* Start Material for the task *
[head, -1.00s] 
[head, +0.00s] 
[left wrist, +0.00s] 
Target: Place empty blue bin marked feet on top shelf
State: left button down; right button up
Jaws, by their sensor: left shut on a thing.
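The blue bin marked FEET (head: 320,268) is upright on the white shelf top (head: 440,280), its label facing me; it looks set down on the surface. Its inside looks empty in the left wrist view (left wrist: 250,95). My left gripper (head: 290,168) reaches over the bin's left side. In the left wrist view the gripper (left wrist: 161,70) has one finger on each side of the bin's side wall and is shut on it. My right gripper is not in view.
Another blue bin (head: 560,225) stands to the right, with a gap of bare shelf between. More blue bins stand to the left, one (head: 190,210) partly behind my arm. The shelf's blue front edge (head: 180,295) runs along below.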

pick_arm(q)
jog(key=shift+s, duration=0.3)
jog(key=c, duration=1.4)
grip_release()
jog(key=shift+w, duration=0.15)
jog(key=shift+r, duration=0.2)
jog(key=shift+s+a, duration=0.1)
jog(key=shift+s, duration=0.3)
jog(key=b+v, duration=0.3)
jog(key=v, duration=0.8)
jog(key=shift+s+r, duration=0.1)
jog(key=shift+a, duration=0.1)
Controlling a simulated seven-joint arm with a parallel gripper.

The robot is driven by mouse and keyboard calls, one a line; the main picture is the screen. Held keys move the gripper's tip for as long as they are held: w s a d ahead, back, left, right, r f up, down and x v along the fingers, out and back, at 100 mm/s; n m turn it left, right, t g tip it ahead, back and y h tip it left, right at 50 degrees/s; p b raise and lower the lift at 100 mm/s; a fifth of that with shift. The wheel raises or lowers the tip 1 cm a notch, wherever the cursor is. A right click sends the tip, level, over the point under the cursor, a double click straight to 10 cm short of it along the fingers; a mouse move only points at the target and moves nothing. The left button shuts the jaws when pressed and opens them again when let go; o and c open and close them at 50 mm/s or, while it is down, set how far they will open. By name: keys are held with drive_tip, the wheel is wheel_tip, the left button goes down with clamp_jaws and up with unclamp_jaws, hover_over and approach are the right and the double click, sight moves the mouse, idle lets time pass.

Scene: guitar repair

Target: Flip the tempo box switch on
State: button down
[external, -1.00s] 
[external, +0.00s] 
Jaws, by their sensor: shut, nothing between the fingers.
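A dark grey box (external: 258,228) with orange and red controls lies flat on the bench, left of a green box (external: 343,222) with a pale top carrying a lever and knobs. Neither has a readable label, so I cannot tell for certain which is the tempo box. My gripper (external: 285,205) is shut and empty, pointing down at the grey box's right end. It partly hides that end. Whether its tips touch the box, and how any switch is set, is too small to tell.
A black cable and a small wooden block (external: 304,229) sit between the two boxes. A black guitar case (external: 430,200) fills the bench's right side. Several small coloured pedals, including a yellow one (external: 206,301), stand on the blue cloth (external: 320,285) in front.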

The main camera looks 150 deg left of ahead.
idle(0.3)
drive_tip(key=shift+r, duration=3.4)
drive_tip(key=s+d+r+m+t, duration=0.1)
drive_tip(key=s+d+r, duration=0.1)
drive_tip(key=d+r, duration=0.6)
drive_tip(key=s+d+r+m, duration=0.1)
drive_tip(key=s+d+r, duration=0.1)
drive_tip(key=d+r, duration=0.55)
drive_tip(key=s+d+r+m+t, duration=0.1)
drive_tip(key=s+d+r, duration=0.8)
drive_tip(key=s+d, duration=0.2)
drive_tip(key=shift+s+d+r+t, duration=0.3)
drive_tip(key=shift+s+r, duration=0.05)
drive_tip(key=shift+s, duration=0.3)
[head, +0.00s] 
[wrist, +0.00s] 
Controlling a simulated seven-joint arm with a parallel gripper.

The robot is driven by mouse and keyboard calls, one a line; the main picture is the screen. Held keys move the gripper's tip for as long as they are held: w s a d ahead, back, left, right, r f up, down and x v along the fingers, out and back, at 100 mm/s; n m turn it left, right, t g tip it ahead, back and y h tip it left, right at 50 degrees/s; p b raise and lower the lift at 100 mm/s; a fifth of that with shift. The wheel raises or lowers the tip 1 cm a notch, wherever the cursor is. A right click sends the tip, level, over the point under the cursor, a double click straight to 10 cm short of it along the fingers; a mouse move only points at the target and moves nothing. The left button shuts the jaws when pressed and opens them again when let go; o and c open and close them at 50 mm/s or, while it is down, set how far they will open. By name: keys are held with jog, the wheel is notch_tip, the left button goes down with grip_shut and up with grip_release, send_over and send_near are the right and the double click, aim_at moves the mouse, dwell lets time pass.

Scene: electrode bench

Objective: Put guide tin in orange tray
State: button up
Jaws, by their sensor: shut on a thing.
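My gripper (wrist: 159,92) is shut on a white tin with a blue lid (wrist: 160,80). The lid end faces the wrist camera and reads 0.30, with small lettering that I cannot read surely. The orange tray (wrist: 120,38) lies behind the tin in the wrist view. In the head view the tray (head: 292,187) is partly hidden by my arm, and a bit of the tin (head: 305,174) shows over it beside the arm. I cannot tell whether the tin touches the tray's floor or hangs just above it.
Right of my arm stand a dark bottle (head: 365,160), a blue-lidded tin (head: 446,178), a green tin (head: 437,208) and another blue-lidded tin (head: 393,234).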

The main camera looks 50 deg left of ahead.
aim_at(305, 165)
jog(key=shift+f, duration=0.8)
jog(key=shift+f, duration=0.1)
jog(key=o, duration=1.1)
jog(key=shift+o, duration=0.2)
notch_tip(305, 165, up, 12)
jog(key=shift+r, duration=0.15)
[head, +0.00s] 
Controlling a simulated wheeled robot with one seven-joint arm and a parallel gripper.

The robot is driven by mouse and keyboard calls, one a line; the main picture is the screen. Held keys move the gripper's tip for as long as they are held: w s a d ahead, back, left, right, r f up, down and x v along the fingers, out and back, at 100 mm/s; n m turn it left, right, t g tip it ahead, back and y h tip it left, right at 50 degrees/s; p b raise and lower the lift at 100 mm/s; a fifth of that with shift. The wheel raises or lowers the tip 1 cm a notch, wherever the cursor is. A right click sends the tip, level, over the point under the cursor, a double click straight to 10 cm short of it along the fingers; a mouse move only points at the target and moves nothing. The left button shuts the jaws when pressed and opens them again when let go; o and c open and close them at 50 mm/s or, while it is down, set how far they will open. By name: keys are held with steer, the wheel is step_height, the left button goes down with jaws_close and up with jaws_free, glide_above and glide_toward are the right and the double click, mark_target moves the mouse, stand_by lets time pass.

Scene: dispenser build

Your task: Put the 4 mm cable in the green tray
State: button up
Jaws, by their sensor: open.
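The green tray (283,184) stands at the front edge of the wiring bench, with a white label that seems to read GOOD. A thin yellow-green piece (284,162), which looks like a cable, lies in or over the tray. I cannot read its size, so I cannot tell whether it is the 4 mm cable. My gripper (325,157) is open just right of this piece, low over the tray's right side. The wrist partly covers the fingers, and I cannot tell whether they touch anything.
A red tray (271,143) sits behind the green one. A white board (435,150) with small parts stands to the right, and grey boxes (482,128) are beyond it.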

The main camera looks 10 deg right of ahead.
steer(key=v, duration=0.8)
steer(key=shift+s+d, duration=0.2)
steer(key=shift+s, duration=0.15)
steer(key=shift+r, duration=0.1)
* End Material for the task *
> **Required work**
Write all of the records out again exactly.

> **Expected answer**
[head, -1.00s] 
[head, +0.00s] 
[left wrist, +0.00s] 
Target: Place empty blue bin marked feet on top shelf
State: left button down; right button up
Jaws, by their sensor: left shut on a thing.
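The blue bin marked FEET (head: 320,268) is upright on the white shelf top (head: 440,280), its label facing me; it looks set down on the surface. Its inside looks empty in the left wrist view (left wrist: 250,95). My left gripper (head: 290,168) reaches over the bin's left side. In the left wrist view the gripper (left wrist: 161,70) has one finger on each side of the bin's side wall and is shut on it. My right gripper is not in view.
Another blue bin (head: 560,225) stands to the right, with a gap of bare shelf between. More blue bins stand to the left, one (head: 190,210) partly behind my arm. The shelf's blue front edge (head: 180,295) runs along below.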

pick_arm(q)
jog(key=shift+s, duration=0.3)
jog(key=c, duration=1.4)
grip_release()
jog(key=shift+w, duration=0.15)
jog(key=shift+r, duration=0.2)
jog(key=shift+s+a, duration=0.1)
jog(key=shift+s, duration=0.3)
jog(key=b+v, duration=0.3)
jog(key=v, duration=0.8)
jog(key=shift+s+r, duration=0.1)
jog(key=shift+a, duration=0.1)
Controlling a simulated seven-joint arm with a parallel gripper.

The robot is driven by mouse and keyboard calls, one a line; the main picture is the screen. Held keys move the gripper's tip for as long as they are held: w s a d ahead, back, left, right, r f up, down and x v along the fingers, out and back, at 100 mm/s; n m turn it left, right, t g tip it ahead, back and y h tip it left, right at 50 degrees/s; p b raise and lower the lift at 100 mm/s; a fifth of that with shift. The wheel raises or lowers the tip 1 cm a notch, wherever the cursor is. A right click sends the tip, level, over the point under the cursor, a double click straight to 10 cm short of it along the fingers; a mouse move only points at the target and moves nothing. The left button shuts the jaws when pressed and opens them again when let go; o and c open and close them at 50 mm/s or, while it is down, set how far they will open. By name: keys are held with drive_tip, the wheel is wheel_tip, the left button goes down with clamp_jaws and up with unclamp_jaws, hover_over and approach are the right and the double click, sight moves the mouse, idle lets time pass.

Scene: guitar repair

Target: Flip the tempo box switch on
State: button down
[external, -1.00s] 
[external, +0.00s] 
Jaws, by their sensor: shut, nothing between the fingers.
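A dark grey box (external: 258,228) with orange and red controls lies flat on the bench, left of a green box (external: 343,222) with a pale top carrying a lever and knobs. Neither has a readable label, so I cannot tell for certain which is the tempo box. My gripper (external: 285,205) is shut and empty, pointing down at the grey box's right end. It partly hides that end. Whether its tips touch the box, and how any switch is set, is too small to tell.
A black cable and a small wooden block (external: 304,229) sit between the two boxes. A black guitar case (external: 430,200) fills the bench's right side. Several small coloured pedals, including a yellow one (external: 206,301), stand on the blue cloth (external: 320,285) in front.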

The main camera looks 150 deg left of ahead.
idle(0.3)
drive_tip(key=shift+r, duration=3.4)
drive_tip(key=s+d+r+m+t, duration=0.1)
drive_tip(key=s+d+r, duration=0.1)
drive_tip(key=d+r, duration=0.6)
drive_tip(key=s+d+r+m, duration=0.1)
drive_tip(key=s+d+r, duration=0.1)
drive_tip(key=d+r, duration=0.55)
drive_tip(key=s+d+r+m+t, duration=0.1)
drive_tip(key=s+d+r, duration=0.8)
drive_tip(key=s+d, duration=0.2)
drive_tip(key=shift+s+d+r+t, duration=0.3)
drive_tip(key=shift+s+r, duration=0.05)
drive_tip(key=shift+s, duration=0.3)
[head, +0.00s] 
[wrist, +0.00s] 
Controlling a simulated seven-joint arm with a parallel gripper.

The robot is driven by mouse and keyboard calls, one a line; the main picture is the screen. Held keys move the gripper's tip for as long as they are held: w s a d ahead, back, left, right, r f up, down and x v along the fingers, out and back, at 100 mm/s; n m turn it left, right, t g tip it ahead, back and y h tip it left, right at 50 degrees/s; p b raise and lower the lift at 100 mm/s; a fifth of that with shift. The wheel raises or lowers the tip 1 cm a notch, wherever the cursor is. A right click sends the tip, level, over the point under the cursor, a double click straight to 10 cm short of it along the fingers; a mouse move only points at the target and moves nothing. The left button shuts the jaws when pressed and opens them again when let go; o and c open and close them at 50 mm/s or, while it is down, set how far they will open. By name: keys are held with jog, the wheel is notch_tip, the left button goes down with grip_shut and up with grip_release, send_over and send_near are the right and the double click, aim_at moves the mouse, dwell lets time pass.

Scene: electrode bench

Objective: Put guide tin in orange tray
State: button up
Jaws, by their sensor: shut on a thing.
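My gripper (wrist: 159,92) is shut on a white tin with a blue lid (wrist: 160,80). The lid end faces the wrist camera and reads 0.30, with small lettering that I cannot read surely. The orange tray (wrist: 120,38) lies behind the tin in the wrist view. In the head view the tray (head: 292,187) is partly hidden by my arm, and a bit of the tin (head: 305,174) shows over it beside the arm. I cannot tell whether the tin touches the tray's floor or hangs just above it.
Right of my arm stand a dark bottle (head: 365,160), a blue-lidded tin (head: 446,178), a green tin (head: 437,208) and another blue-lidded tin (head: 393,234).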

The main camera looks 50 deg left of ahead.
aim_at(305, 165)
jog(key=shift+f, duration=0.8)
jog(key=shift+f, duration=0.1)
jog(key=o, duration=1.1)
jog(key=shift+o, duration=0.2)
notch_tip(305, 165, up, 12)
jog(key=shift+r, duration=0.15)
[head, +0.00s] 
Controlling a simulated wheeled robot with one seven-joint arm and a parallel gripper.

The robot is driven by mouse and keyboard calls, one a line; the main picture is the screen. Held keys move the gripper's tip for as long as they are held: w s a d ahead, back, left, right, r f up, down and x v along the fingers, out and back, at 100 mm/s; n m turn it left, right, t g tip it ahead, back and y h tip it left, right at 50 degrees/s; p b raise and lower the lift at 100 mm/s; a fifth of that with shift. The wheel raises or lowers the tip 1 cm a notch, wherever the cursor is. A right click sends the tip, level, over the point under the cursor, a double click straight to 10 cm short of it along the fingers; a mouse move only points at the target and moves nothing. The left button shuts the jaws when pressed and opens them again when let go; o and c open and close them at 50 mm/s or, while it is down, set how far they will open. By name: keys are held with steer, the wheel is step_height, the left button goes down with jaws_close and up with jaws_free, glide_above and glide_toward are the right and the double click, mark_target moves the mouse, stand_by lets time pass.

Scene: dispenser build

Your task: Put the 4 mm cable in the green tray
State: button up
Jaws, by their sensor: open.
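The green tray (283,184) stands at the front edge of the wiring bench, with a white label that seems to read GOOD. A thin yellow-green piece (284,162), which looks like a cable, lies in or over the tray. I cannot read its size, so I cannot tell whether it is the 4 mm cable. My gripper (325,157) is open just right of this piece, low over the tray's right side. The wrist partly covers the fingers, and I cannot tell whether they touch anything.
A red tray (271,143) sits behind the green one. A white board (435,150) with small parts stands to the right, and grey boxes (482,128) are beyond it.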

The main camera looks 10 deg right of ahead.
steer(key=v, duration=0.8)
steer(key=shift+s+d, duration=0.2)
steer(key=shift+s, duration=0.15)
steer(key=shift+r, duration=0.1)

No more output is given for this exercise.